Collected data
·····
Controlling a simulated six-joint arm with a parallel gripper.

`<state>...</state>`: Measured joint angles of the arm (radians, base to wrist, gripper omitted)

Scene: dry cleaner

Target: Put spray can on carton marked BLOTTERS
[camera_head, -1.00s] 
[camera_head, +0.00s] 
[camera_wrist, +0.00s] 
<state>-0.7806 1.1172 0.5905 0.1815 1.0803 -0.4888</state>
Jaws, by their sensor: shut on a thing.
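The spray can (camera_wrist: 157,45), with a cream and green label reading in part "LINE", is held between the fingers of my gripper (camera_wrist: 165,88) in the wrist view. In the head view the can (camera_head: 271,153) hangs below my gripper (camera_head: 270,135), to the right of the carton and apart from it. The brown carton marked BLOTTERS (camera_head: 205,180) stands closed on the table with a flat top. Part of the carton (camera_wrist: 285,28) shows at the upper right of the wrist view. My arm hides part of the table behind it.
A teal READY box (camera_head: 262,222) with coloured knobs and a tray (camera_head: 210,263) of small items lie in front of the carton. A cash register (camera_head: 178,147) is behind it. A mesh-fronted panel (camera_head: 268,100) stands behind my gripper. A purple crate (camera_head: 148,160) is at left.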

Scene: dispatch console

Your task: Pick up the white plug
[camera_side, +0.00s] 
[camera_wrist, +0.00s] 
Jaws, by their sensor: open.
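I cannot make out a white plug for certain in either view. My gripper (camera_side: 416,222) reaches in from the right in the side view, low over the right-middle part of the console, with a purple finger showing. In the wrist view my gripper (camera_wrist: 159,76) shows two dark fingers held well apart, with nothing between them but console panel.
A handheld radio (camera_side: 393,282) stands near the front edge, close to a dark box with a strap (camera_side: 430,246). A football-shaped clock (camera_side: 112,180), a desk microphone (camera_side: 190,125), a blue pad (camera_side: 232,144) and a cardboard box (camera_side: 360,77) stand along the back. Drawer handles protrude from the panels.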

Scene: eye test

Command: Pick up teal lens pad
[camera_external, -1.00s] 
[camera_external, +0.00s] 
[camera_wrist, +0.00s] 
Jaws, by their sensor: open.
·····
- GOAL OF THE EXERCISE: Which lines hold the string "Scene"? Copy all of them from the data above.

- RESPONSE TO THIS TASK:
Scene: dry cleaner
Scene: dispatch console
Scene: eye test

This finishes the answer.